» WORK TO DO
Write out the full listing exactly as given, minus the images.

» INFORMATION SUPPLIED

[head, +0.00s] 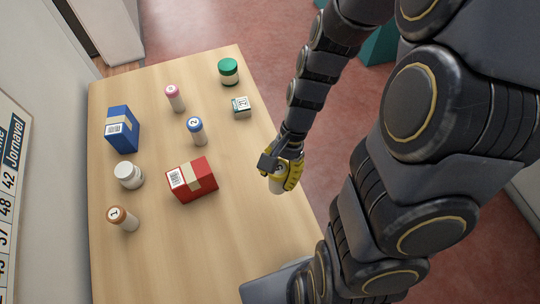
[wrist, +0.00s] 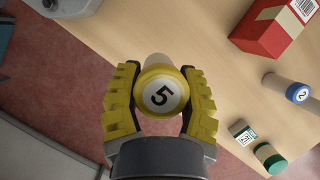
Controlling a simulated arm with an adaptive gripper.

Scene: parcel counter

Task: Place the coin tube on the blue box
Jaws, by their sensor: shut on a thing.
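My gripper (head: 282,177) has yellow fingers and is shut on a coin tube, held at the table's right edge in the head view. The wrist view shows the held coin tube (wrist: 161,93) nearly end-on, with a yellow cap marked 5 and a pale body behind it. In the head view only the tube's pale end (head: 277,187) shows below the fingers. The blue box (head: 122,144) stands at the table's left side, away from my gripper, with a tan strip and a white label. Nothing lies on its top.
The red box (head: 204,189) stands between my gripper and the white jar (head: 129,175). Other tubes have caps marked 2 (head: 196,131), marked 1 (head: 123,218) and pink (head: 175,98). A green-lidded jar (head: 228,72) and a small box (head: 241,107) stand farther back. The table's front (head: 205,255) is clear.

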» EXERCISE SOLUTION
[head, +0.00s] 
[wrist, +0.00s] 
Controlling a simulated arm with an adaptive gripper.

Scene: parcel counter

Task: Place the coin tube on the blue box
Jaws, by their sensor: shut on a thing.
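My gripper (head: 282,177) has yellow fingers and is shut on a coin tube, held at the table's right edge in the head view. The wrist view shows the held coin tube (wrist: 161,93) nearly end-on, with a yellow cap marked 5 and a pale body behind it. In the head view only the tube's pale end (head: 277,187) shows below the fingers. The blue box (head: 122,144) stands at the table's left side, away from my gripper, with a tan strip and a white label. Nothing lies on its top.
The red box (head: 204,189) stands between my gripper and the white jar (head: 129,175). Other tubes have caps marked 2 (head: 196,131), marked 1 (head: 123,218) and pink (head: 175,98). A green-lidded jar (head: 228,72) and a small box (head: 241,107) stand farther back. The table's front (head: 205,255) is clear.

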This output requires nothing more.